Why is Google's Page Speed important?
Mon 28th Aug 2017
When we build sites, we’ve started to put a lot of emphasis on ensuring that the end result scores well in Google Page Speed Insights….but why are we doing that? After all:
- Page Speed Insights has been independently tested to account for less than 1% of the overall influence on your position in Google search results
- Done without planning or thinking, strictly following the recommendations of an insights report can actually be detrimental to your site’s user experience
So it’s definitely not because a good score guarantees a good site! What it does show however is that real thought and planning went into your site – if you cobble together a site using whatever frameworks and plugins will get the job done quickest for you, then you’re unlikely to end up with a high score, and you’ll also find it difficult to retrospectively improve whatever score you do land on.
The highest scores, and the coveted 100/100, can only realistically be achieved if you consider page speed right from the start of your project, and design and build it accordingly. For clarity, this does not mean imposing limits on your creativity – Google page speed does not care about how many animations, images or videos you use after all, merely that you deliver them to the user in the most optimised way possible. What it does mean is that you need to sit down and think about that delivery – how can you load as little as possible, as quickly as possible, for your user to experience your website without ruining the ‘feel’ you’re looking for?

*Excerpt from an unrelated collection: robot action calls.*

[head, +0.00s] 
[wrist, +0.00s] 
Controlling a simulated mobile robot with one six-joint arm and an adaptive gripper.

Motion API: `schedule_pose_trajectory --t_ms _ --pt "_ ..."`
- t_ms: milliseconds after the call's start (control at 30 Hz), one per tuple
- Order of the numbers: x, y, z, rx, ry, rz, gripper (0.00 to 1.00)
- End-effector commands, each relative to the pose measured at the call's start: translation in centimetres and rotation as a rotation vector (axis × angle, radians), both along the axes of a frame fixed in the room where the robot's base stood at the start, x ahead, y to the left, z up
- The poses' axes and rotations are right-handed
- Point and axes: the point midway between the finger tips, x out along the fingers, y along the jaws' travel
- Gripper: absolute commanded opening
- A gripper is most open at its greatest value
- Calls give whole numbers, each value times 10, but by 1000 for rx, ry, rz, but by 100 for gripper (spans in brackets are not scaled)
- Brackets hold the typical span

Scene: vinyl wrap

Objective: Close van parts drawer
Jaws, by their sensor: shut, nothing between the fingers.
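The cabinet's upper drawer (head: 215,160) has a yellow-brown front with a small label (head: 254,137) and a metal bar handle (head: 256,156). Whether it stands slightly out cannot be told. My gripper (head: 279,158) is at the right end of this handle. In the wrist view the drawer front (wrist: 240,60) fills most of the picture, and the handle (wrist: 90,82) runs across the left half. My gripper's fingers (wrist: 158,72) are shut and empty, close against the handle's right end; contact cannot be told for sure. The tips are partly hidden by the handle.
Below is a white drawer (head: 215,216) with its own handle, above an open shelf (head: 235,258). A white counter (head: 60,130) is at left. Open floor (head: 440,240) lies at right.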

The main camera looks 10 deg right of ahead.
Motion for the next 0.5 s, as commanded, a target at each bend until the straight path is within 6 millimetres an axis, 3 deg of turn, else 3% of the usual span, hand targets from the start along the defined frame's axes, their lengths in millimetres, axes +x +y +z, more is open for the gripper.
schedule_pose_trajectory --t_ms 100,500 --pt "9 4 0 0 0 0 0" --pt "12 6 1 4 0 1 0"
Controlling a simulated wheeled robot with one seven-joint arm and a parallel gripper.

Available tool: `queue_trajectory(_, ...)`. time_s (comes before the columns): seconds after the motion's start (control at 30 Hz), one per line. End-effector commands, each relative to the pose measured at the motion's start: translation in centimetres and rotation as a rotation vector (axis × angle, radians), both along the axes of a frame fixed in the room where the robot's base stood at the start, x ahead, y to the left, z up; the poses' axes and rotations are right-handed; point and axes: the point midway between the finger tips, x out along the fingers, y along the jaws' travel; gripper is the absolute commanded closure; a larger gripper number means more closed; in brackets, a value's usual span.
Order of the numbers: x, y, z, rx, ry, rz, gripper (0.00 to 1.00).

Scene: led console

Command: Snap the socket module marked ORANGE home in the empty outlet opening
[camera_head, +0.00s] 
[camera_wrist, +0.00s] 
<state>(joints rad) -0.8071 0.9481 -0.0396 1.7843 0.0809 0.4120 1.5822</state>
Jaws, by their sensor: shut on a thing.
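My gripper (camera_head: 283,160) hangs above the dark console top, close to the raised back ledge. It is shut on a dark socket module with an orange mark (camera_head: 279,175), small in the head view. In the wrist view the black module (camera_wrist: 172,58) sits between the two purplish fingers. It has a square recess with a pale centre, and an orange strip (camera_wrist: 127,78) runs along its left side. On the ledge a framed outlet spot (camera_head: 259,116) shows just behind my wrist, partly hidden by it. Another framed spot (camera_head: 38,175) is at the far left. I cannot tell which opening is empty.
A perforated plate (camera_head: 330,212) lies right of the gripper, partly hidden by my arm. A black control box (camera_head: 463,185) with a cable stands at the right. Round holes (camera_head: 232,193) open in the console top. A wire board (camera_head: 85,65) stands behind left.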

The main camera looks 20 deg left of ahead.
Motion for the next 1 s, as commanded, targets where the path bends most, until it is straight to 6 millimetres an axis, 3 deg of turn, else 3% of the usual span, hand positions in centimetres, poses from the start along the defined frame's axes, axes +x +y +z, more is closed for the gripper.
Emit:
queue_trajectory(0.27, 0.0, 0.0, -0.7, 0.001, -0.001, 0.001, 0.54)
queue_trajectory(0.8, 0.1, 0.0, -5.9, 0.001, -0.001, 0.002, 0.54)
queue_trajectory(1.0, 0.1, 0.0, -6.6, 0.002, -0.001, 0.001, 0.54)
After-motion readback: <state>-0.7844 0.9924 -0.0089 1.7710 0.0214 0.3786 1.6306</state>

By doing so, you end up with a properly thought-out project – one where every image and video, every animation and transition, every font is considered about the relative merits it brings over the overhead that will come with it. You end up asking “is this necessary, or is it just fluff?” a lot, and the end result is something that delivers – without compromise – everything you need in your project, without the clutter.
Sites that score well against Google’s page speed insights will load faster, and done properly the user will be none the wiser as to the optimisations you’ve made. They’ll get content and core functionality delivered and ready to use sooner, with the glitz added in the background for them later and without them knowing.
The same studies that demonstrated that the page speed score itself didn’t really influence search engine rankings (see Empirical Study of Web Site Speed on Search Engine Rankings –http://www.websiteoptimization.com/speed/tweak/website-speed-search-rankings-study/) also found that the speed at which your site starts sending content to a user – the ‘time to first byte’ made a much bigger difference, so it stands to reason that the faster your site loads, the better it will perform.
In summary, we think page speed insights are important because:
- it demonstrates up-front project planning and considered development processes
- it indicates that your site is built for you and your project rather than just being a bunch of developer-preferred frameworks and plugins thrown together
In our opinion, those two points alone are more than worth paying attention to the insights report.